The answer may be correct, but the system cannot show the page, text span, row, or source document that supports it.
A token splitter hits a table halfway through. Chunk A gets the heading and rows 1-3. Chunk B gets rows 4-8, but no column headers. The model still sees numbers, dates, and labels, but it no longer knows that column 3 means `Exclusion limit` and column 4 means `Deductible`. That is a loss of vertical context, not a language problem.
A chunk should carry its contract
For business documents, a chunk needs more than content. It needs enough structure and metadata for retrieval, extraction, validation, and review to agree on what the chunk means.
The smallest coherent unit of source content.
Section, heading, table, row, column, and parent block.
Document, page, coordinates, parser confidence, OCR state.
Previous, next, parent, child, appendix, definition, authority.
What a reviewer can inspect when the field is used.
A minimal chunk contract
The implementation does not have to look exactly like this, but the shape matters. Passing raw strings through the pipeline gives retrieval very little to work with.
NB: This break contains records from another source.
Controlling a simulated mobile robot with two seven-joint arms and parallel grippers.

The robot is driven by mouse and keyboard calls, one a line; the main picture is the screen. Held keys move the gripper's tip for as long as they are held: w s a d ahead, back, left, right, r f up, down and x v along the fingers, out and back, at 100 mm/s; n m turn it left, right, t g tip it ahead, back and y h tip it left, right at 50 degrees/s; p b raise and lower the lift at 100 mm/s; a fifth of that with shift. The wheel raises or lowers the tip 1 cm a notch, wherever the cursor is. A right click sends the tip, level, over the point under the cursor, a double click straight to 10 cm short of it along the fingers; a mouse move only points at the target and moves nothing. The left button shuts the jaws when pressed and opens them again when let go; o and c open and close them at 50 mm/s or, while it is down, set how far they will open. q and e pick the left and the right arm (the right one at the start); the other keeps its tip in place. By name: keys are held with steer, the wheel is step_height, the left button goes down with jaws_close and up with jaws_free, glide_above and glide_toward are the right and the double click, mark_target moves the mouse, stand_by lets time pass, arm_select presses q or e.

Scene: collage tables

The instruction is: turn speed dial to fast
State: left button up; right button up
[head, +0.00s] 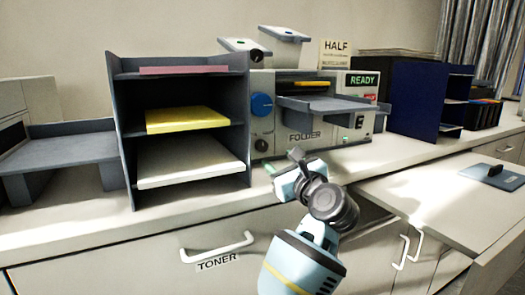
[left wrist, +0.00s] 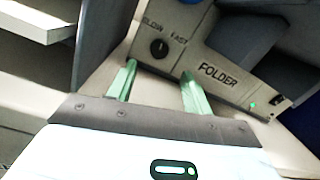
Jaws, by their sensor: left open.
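The folder machine (head: 306,137) stands on the counter; its front also shows in the left wrist view (left wrist: 215,72). The speed dial (left wrist: 158,48) is a small black knob below the printed words SLOW and FAST. In the head view the speed dial (head: 261,145) is below a larger blue knob. Which word its pointer faces is too small to tell. My left gripper (head: 280,167) is in front of the machine's lower left. In the left wrist view the left gripper (left wrist: 158,72) is open and empty, its green fingers apart, with the dial beyond the gap. My right gripper is not in view.
A grey paper shelf (head: 180,132) stands just left of the machine. The machine's output tray (head: 325,104) juts out at upper right. A dark blue organiser (head: 415,98) stands to the right. A drawer handle (head: 217,247) is below the counter edge.

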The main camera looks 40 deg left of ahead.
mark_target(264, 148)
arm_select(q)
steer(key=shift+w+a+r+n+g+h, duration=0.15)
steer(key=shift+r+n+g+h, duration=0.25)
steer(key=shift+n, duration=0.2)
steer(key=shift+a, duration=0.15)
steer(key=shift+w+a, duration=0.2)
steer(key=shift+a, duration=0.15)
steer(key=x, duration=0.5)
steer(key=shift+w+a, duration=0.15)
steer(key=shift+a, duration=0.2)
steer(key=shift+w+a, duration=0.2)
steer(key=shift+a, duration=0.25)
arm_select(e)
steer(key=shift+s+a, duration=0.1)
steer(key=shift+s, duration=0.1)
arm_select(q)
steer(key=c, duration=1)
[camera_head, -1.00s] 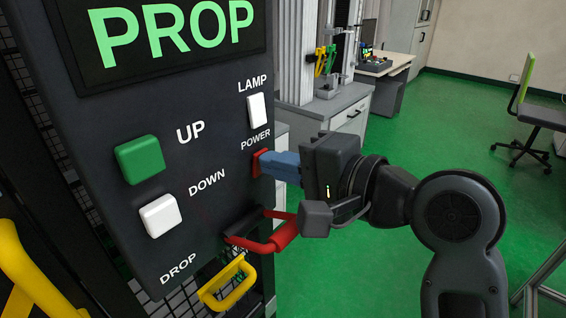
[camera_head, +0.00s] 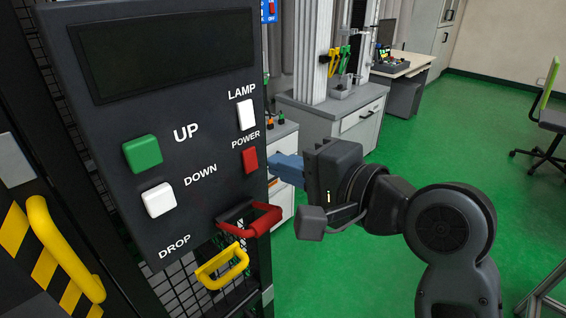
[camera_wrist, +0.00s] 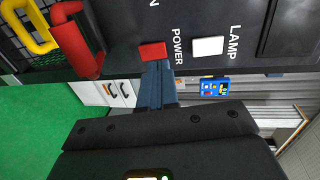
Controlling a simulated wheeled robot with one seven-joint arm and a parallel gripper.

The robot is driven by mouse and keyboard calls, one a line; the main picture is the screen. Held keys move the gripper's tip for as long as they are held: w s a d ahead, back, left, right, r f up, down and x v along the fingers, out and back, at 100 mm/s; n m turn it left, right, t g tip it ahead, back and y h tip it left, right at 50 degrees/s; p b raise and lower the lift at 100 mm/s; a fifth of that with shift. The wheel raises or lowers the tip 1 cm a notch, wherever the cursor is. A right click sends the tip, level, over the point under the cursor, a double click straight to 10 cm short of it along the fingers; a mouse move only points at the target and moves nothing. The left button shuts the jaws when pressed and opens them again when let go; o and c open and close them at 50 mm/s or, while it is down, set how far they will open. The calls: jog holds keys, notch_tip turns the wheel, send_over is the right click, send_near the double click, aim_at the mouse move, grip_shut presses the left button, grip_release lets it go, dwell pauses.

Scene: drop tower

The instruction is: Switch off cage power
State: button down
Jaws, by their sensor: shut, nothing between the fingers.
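The dark control panel (camera_head: 105,190) fills the left of the head view, with a blank display (camera_head: 165,50) at its top. The red POWER switch (camera_head: 250,160) sits on its right side below the white LAMP switch (camera_head: 247,115); it also shows in the wrist view (camera_wrist: 152,52). My gripper (camera_head: 275,169) is shut and empty, its blue fingers just right of the POWER switch in the head view. In the wrist view the fingertips (camera_wrist: 157,68) are close below the switch; I cannot tell if they touch it.
The panel also has a green UP button (camera_head: 142,154), a white DOWN button (camera_head: 159,200) and a red DROP handle (camera_head: 262,220). A yellow handle (camera_head: 222,266) hangs below, beside mesh.

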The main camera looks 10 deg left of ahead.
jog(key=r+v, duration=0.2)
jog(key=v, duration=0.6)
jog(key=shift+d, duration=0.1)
Passing reviewable chunk objects gives extraction, validation, evidence, and review a shared boundary.
from pydantic import BaseModel
class ReviewableChunk(BaseModel):
text: str
section_path: list[str]
source_document_id: str
page_number: int
bounding_box: tuple[float, float, float, float] | None = None
ocr_confidence: float | None = None
relations: list[str] = []
evidence_id: str | None = None
Bad chunks versus reviewable chunks
Chunk quality should be judged by workflow usefulness, not only by token count.
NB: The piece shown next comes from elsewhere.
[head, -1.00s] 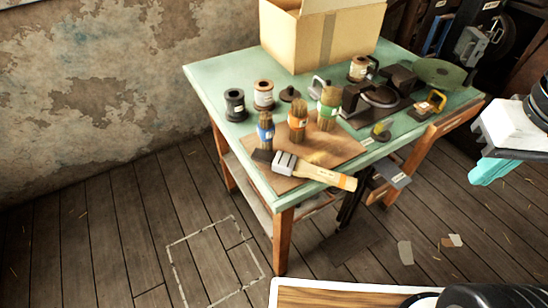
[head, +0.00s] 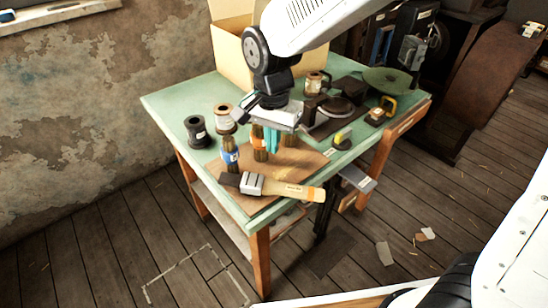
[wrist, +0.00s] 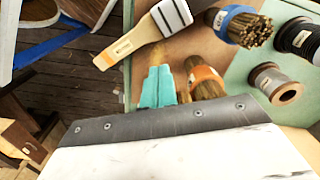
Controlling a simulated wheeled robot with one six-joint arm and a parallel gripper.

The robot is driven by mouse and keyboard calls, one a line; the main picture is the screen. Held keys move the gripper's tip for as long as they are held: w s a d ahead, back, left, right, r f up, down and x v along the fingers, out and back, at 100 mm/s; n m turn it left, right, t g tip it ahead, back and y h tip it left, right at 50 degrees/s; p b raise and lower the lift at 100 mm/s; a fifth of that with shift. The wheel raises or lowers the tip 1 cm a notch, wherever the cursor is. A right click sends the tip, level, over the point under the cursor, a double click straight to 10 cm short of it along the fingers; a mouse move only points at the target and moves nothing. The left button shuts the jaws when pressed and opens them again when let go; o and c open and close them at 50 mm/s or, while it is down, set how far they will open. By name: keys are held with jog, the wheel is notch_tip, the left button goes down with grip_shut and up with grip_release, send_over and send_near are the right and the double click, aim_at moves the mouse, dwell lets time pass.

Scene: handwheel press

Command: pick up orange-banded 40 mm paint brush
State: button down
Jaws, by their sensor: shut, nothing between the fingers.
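The paint brush (head: 292,190) lies flat on the brown mat near the table's front edge. It has a pale wooden handle with an orange band at its end, a silver ferrule and dark bristles toward the left. In the wrist view the brush (wrist: 140,38) lies beyond my fingertips, apart from them, its banded end to the left. My gripper (head: 272,141) has teal fingers pointing down above the mat, behind the brush. In the wrist view my gripper (wrist: 159,76) is shut and empty.
An orange-wrapped upright bundle (wrist: 206,80) stands close beside my fingers; a blue-wrapped one (head: 231,155) stands left. Spools (head: 196,131) and a cardboard box (head: 232,45) are farther back.

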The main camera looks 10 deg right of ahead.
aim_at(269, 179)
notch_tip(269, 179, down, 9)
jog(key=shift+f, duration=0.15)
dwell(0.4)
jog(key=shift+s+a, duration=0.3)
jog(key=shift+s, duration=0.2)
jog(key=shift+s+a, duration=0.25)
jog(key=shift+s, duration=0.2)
| Document reality | Bad chunk | Reviewable chunk |
|---|---|---|
| Invoice line item table | One chunk has the row values; another chunk has the column headers. | Each row keeps headers, section title, page number, and table identity. |
| Policy schedule and certificate disagree | Chunks retrieve two values without source authority or conflict state. | Chunks carry source document, field type, and enough metadata for arbitration. |
| Contract clause uses defined terms | The clause appears alone, detached from definitions and amendments. | The clause links to definitions, schedules, amendment references, and section hierarchy. |
| Scanned page with OCR uncertainty | The OCR text is embedded as if it were clean source text. | The chunk carries page quality, OCR confidence, and a path back to the page image. |
| Reviewer checks a field | The system shows a text snippet but not the exact source context. | The reviewer can inspect the document, page, section, and evidence used. |
- Choose chunk size only by token limit.
- Use the same chunking strategy for policies, contracts, invoices, emails, and tables.
- Split tables before preserving row and column context.
- Assume overlap fixes missing structure.
- Embed OCR text without page quality or confidence signals.
- Evaluate only on questions that retrieve one clean paragraph.
Implementation options to test
Libraries can help with splitting, but they will not decide your business boundaries for you. Treat these as implementation options after you have defined what a useful chunk must preserve.
| Need | Implementation options | What to evaluate |
|---|---|---|
| Baseline text splitting | LangChain recursive text splitter or Haystack DocumentSplitter. | Good for a baseline, but test whether labels, table headers, and evidence survive. |
| Node-based document pipelines | LlamaIndex node parsers and sentence splitters. | Whether node metadata carries section, source, and retrieval context through the pipeline. |
| Element-aware chunking | Unstructured chunking strategies after partitioning. | Whether chunking respects titles, pages, elements, tables, and document hierarchy. |
| Business-rule chunking | Custom code over parsed document elements, tables, and field schemas. | Whether chunks preserve exactly the relationships the workflow depends on. |
| Chunk evaluation | Golden examples that test retrieval, extraction, evidence, and review outcomes. | Whether hard cases fail visibly: split tables, repeated fields, OCR uncertainty, and cross-reference questions. |
Where this shows up
Chunking is not just a RAG concern. It shapes every document workflow that has to extract facts, explain sources, and let a person review the answer.
PolicyTrace depends on document structure, field citations, provenance matching, conflict handling, and reviewable source context.
A contract workflow would need chunks that preserve clauses, definitions, obligations, amendments, schedules, and evidence.
An invoice workflow would need chunks that keep totals, tax, line items, supplier identity, PO references, and payment terms connected.
The practical takeaway
Chunking should be designed around the document's business meaning, not only around embedding size. A good chunk is useful for retrieval, extraction, validation, evidence, and review.
The safer path is to preserve document hierarchy, attach source metadata, keep related facts together, and evaluate chunks against the questions real users will ask.
This post follows the PDF extraction article. Together, they explain why document AI needs structure before retrieval, extraction, evaluation, and review can work reliably.